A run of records

☆ ☆ ☆

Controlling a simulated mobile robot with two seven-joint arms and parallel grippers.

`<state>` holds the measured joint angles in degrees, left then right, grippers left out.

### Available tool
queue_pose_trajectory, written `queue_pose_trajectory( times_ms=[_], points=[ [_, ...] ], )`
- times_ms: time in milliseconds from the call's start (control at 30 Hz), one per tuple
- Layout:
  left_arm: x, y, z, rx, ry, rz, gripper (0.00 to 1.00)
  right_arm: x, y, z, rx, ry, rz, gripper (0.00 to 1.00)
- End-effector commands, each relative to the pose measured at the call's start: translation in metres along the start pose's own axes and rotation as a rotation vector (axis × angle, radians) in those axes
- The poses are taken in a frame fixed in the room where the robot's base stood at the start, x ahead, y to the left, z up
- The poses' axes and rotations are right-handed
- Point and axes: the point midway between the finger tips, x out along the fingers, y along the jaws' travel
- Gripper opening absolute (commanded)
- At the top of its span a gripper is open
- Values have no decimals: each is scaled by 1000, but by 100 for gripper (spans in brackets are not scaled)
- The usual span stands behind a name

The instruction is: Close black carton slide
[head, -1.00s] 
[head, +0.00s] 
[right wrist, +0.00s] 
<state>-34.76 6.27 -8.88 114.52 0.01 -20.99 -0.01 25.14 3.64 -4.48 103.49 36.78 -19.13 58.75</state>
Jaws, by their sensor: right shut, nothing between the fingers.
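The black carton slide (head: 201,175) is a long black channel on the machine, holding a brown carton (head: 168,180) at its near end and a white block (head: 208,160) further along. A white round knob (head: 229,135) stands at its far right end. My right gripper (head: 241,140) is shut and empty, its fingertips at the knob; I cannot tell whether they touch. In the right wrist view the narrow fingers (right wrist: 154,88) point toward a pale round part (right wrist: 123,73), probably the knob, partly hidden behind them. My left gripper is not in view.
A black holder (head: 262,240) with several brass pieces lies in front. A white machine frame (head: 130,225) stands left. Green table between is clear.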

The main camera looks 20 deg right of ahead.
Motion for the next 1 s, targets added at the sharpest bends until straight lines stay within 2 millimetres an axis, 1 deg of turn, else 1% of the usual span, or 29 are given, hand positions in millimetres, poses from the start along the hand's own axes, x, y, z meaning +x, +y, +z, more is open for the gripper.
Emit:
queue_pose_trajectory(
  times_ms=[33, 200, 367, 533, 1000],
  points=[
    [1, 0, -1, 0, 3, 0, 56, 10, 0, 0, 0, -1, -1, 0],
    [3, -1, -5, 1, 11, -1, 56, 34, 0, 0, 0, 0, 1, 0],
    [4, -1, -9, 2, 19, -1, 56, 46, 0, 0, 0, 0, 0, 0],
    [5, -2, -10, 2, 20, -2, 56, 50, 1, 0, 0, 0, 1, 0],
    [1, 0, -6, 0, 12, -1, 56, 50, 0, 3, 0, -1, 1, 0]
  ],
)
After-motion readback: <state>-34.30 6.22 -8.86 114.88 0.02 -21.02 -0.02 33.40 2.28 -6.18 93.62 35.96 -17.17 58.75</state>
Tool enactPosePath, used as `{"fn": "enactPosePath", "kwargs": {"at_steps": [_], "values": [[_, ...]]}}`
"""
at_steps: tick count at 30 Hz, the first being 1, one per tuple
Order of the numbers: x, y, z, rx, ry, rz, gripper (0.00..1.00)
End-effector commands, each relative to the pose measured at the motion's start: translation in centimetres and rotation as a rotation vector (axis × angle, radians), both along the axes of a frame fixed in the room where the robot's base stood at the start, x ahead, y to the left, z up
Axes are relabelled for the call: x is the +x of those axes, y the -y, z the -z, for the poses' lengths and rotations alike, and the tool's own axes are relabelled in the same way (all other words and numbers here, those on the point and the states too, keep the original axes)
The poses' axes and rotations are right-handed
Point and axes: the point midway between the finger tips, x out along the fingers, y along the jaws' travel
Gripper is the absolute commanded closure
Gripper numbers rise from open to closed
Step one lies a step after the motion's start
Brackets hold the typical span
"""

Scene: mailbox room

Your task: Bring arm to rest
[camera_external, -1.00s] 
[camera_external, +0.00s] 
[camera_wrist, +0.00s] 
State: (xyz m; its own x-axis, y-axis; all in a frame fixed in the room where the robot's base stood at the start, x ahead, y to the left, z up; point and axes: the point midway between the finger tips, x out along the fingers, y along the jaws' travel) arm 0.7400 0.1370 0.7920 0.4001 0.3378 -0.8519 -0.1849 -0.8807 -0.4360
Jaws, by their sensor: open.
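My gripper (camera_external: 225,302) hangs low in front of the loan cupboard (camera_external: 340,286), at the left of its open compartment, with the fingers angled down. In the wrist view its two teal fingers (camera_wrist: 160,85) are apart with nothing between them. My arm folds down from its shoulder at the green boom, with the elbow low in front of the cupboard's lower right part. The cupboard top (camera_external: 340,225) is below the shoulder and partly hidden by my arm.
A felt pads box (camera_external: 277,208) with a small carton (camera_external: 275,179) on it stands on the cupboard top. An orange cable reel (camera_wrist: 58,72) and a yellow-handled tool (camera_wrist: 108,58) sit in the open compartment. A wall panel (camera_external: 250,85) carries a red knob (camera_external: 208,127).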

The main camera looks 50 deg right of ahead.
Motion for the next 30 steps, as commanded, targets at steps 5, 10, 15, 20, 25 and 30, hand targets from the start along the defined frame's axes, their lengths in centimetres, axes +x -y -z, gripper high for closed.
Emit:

☆ ☆ ☆

Task → Without omitting anything, output the entries exactly.

Full response →
Controlling a simulated mobile robot with two seven-joint arms and parallel grippers.

`<state>` holds the measured joint angles in degrees, left then right, grippers left out.

### Available tool
queue_pose_trajectory, written `queue_pose_trajectory( times_ms=[_], points=[ [_, ...] ], )`
- times_ms: time in milliseconds from the call's start (control at 30 Hz), one per tuple
- Layout:
  left_arm: x, y, z, rx, ry, rz, gripper (0.00 to 1.00)
  right_arm: x, y, z, rx, ry, rz, gripper (0.00 to 1.00)
- End-effector commands, each relative to the pose measured at the call's start: translation in metres along the start pose's own axes and rotation as a rotation vector (axis × angle, radians) in those axes
- The poses are taken in a frame fixed in the room where the robot's base stood at the start, x ahead, y to the left, z up
- The poses' axes and rotations are right-handed
- Point and axes: the point midway between the finger tips, x out along the fingers, y along the jaws' travel
- Gripper opening absolute (commanded)
- At the top of its span a gripper is open
- Values have no decimals: each is scaled by 1000, but by 100 for gripper (spans in brackets are not scaled)
- The usual span stands behind a name

The instruction is: Close black carton slide
[head, -1.00s] 
[head, +0.00s] 
[right wrist, +0.00s] 
<state>-34.76 6.27 -8.88 114.52 0.01 -20.99 -0.01 25.14 3.64 -4.48 103.49 36.78 -19.13 58.75</state>
Jaws, by their sensor: right shut, nothing between the fingers.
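The black carton slide (head: 201,175) is a long black channel on the machine, holding a brown carton (head: 168,180) at its near end and a white block (head: 208,160) further along. A white round knob (head: 229,135) stands at its far right end. My right gripper (head: 241,140) is shut and empty, its fingertips at the knob; I cannot tell whether they touch. In the right wrist view the narrow fingers (right wrist: 154,88) point toward a pale round part (right wrist: 123,73), probably the knob, partly hidden behind them. My left gripper is not in view.
A black holder (head: 262,240) with several brass pieces lies in front. A white machine frame (head: 130,225) stands left. Green table between is clear.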

The main camera looks 20 deg right of ahead.
Motion for the next 1 s, targets added at the sharpest bends until straight lines stay within 2 millimetres an axis, 1 deg of turn, else 1% of the usual span, or 29 are given, hand positions in millimetres, poses from the start along the hand's own axes, x, y, z meaning +x, +y, +z, more is open for the gripper.
Emit:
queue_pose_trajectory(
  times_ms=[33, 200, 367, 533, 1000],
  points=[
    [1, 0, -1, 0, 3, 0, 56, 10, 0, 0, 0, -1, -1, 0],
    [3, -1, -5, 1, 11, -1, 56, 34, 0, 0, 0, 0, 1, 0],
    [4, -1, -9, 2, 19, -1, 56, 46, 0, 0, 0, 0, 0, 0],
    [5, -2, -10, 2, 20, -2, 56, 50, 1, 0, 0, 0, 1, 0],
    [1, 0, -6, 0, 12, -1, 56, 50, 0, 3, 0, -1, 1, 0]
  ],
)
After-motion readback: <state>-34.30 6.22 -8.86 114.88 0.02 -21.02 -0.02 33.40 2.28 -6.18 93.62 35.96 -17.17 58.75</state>
Tool enactPosePath, used as `{"fn": "enactPosePath", "kwargs": {"at_steps": [_], "values": [[_, ...]]}}`
"""
at_steps: tick count at 30 Hz, the first being 1, one per tuple
Order of the numbers: x, y, z, rx, ry, rz, gripper (0.00..1.00)
End-effector commands, each relative to the pose measured at the motion's start: translation in centimetres and rotation as a rotation vector (axis × angle, radians), both along the axes of a frame fixed in the room where the robot's base stood at the start, x ahead, y to the left, z up
Axes are relabelled for the call: x is the +x of those axes, y the -y, z the -z, for the poses' lengths and rotations alike, and the tool's own axes are relabelled in the same way (all other words and numbers here, those on the point and the states too, keep the original axes)
The poses' axes and rotations are right-handed
Point and axes: the point midway between the finger tips, x out along the fingers, y along the jaws' travel
Gripper is the absolute commanded closure
Gripper numbers rise from open to closed
Step one lies a step after the motion's start
Brackets hold the typical span
"""

Scene: mailbox room

Your task: Bring arm to rest
[camera_external, -1.00s] 
[camera_external, +0.00s] 
[camera_wrist, +0.00s] 
State: (xyz m; its own x-axis, y-axis; all in a frame fixed in the room where the robot's base stood at the start, x ahead, y to the left, z up; point and axes: the point midway between the finger tips, x out along the fingers, y along the jaws' travel) arm 0.7400 0.1370 0.7920 0.4001 0.3378 -0.8519 -0.1849 -0.8807 -0.4360
Jaws, by their sensor: open.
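My gripper (camera_external: 225,302) hangs low in front of the loan cupboard (camera_external: 340,286), at the left of its open compartment, with the fingers angled down. In the wrist view its two teal fingers (camera_wrist: 160,85) are apart with nothing between them. My arm folds down from its shoulder at the green boom, with the elbow low in front of the cupboard's lower right part. The cupboard top (camera_external: 340,225) is below the shoulder and partly hidden by my arm.
A felt pads box (camera_external: 277,208) with a small carton (camera_external: 275,179) on it stands on the cupboard top. An orange cable reel (camera_wrist: 58,72) and a yellow-handled tool (camera_wrist: 108,58) sit in the open compartment. A wall panel (camera_external: 250,85) carries a red knob (camera_external: 208,127).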

The main camera looks 50 deg right of ahead.
Motion for the next 30 steps, as commanded, targets at steps 5, 10, 15, 20, 25 and 30, hand targets from the start along the defined frame's axes, their lengths in centimetres, axes +x -y -z, gripper high for closed.
Emit:

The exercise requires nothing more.